--- start of Raw data ---

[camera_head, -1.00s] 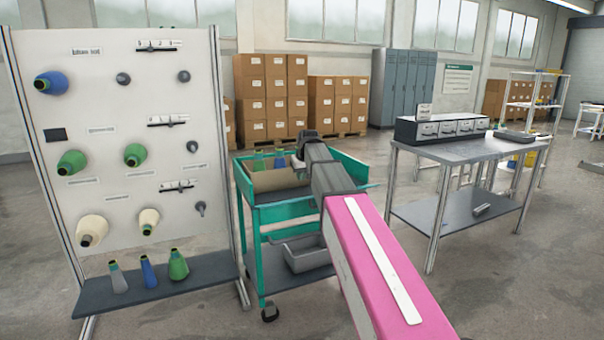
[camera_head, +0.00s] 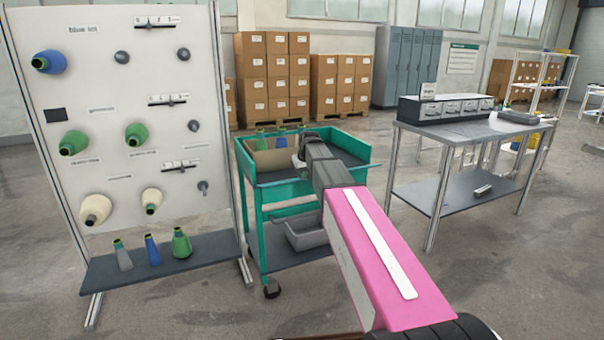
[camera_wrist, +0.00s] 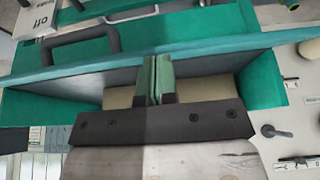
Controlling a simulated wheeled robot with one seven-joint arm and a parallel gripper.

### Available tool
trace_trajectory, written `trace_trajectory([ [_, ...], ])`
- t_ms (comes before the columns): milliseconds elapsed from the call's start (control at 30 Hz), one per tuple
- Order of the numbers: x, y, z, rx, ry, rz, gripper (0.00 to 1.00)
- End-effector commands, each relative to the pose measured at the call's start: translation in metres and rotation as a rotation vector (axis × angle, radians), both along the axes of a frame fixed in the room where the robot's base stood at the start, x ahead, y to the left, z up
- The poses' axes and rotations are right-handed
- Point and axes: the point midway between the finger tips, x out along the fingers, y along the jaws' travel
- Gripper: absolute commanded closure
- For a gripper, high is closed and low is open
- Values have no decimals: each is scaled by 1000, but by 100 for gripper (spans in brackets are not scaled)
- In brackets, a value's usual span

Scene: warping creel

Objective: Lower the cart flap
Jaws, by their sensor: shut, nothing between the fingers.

--- end of Raw data ---

▸ **Written task**
Only the lines from the one with "- In brackets, a value's usual span" through the end of the material are wanted; copy them exactly, both ends included.

▸ **Written answer**
- In brackets, a value's usual span

Scene: warping creel

Objective: Lower the cart flap
Jaws, by their sensor: shut, nothing between the fingers.

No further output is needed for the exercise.